===== DATA =====

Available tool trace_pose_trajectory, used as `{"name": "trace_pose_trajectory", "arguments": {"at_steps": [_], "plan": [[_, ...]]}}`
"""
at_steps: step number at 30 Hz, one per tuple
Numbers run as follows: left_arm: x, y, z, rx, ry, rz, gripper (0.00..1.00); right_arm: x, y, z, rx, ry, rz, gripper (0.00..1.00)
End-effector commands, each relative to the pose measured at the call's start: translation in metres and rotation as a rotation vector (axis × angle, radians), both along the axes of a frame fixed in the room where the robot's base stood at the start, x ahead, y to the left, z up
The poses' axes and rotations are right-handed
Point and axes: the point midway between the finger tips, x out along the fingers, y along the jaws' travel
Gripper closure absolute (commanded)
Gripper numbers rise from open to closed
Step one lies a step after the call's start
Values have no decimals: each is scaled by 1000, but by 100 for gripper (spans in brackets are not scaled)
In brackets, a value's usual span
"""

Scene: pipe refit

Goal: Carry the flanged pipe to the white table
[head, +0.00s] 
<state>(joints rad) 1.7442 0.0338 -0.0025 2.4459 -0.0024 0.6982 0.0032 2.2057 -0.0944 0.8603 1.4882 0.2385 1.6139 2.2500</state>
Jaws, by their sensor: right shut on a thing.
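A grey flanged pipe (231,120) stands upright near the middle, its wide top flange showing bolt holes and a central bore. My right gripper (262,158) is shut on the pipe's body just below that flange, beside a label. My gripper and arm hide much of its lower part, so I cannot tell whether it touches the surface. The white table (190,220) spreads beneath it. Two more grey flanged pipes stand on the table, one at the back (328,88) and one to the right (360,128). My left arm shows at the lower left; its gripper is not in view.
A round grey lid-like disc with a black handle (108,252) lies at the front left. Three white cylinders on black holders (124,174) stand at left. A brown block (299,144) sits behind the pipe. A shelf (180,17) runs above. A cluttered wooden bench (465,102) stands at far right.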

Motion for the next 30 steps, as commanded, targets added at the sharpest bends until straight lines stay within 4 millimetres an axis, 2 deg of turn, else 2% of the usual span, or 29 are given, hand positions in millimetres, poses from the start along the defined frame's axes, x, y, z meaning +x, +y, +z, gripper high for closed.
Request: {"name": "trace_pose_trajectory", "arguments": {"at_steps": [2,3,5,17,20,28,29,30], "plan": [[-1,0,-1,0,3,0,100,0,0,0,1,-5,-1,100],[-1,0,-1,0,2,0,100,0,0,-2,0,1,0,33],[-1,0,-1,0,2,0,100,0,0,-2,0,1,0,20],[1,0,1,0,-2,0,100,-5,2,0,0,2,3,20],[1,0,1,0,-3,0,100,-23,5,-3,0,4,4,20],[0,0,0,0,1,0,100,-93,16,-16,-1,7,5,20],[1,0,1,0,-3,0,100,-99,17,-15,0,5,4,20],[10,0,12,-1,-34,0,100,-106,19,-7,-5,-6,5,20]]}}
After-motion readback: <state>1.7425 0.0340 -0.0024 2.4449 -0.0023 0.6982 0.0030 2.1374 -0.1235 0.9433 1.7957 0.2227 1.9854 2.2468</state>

=====

WORK INSTRUCTIONS: Transcribe all of the material exactly. Omit nothing.

RESULT OF THIS TASK:
Available tool trace_pose_trajectory, used as `{"name": "trace_pose_trajectory", "arguments": {"at_steps": [_], "plan": [[_, ...]]}}`
"""
at_steps: step number at 30 Hz, one per tuple
Numbers run as follows: left_arm: x, y, z, rx, ry, rz, gripper (0.00..1.00); right_arm: x, y, z, rx, ry, rz, gripper (0.00..1.00)
End-effector commands, each relative to the pose measured at the call's start: translation in metres and rotation as a rotation vector (axis × angle, radians), both along the axes of a frame fixed in the room where the robot's base stood at the start, x ahead, y to the left, z up
The poses' axes and rotations are right-handed
Point and axes: the point midway between the finger tips, x out along the fingers, y along the jaws' travel
Gripper closure absolute (commanded)
Gripper numbers rise from open to closed
Step one lies a step after the call's start
Values have no decimals: each is scaled by 1000, but by 100 for gripper (spans in brackets are not scaled)
In brackets, a value's usual span
"""

Scene: pipe refit

Goal: Carry the flanged pipe to the white table
[head, +0.00s] 
<state>(joints rad) 1.7442 0.0338 -0.0025 2.4459 -0.0024 0.6982 0.0032 2.2057 -0.0944 0.8603 1.4882 0.2385 1.6139 2.2500</state>
Jaws, by their sensor: right shut on a thing.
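A grey flanged pipe (231,120) stands upright near the middle, its wide top flange showing bolt holes and a central bore. My right gripper (262,158) is shut on the pipe's body just below that flange, beside a label. My gripper and arm hide much of its lower part, so I cannot tell whether it touches the surface. The white table (190,220) spreads beneath it. Two more grey flanged pipes stand on the table, one at the back (328,88) and one to the right (360,128). My left arm shows at the lower left; its gripper is not in view.
A round grey lid-like disc with a black handle (108,252) lies at the front left. Three white cylinders on black holders (124,174) stand at left. A brown block (299,144) sits behind the pipe. A shelf (180,17) runs above. A cluttered wooden bench (465,102) stands at far right.

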Motion for the next 30 steps, as commanded, targets added at the sharpest bends until straight lines stay within 4 millimetres an axis, 2 deg of turn, else 2% of the usual span, or 29 are given, hand positions in millimetres, poses from the start along the defined frame's axes, x, y, z meaning +x, +y, +z, gripper high for closed.
Request: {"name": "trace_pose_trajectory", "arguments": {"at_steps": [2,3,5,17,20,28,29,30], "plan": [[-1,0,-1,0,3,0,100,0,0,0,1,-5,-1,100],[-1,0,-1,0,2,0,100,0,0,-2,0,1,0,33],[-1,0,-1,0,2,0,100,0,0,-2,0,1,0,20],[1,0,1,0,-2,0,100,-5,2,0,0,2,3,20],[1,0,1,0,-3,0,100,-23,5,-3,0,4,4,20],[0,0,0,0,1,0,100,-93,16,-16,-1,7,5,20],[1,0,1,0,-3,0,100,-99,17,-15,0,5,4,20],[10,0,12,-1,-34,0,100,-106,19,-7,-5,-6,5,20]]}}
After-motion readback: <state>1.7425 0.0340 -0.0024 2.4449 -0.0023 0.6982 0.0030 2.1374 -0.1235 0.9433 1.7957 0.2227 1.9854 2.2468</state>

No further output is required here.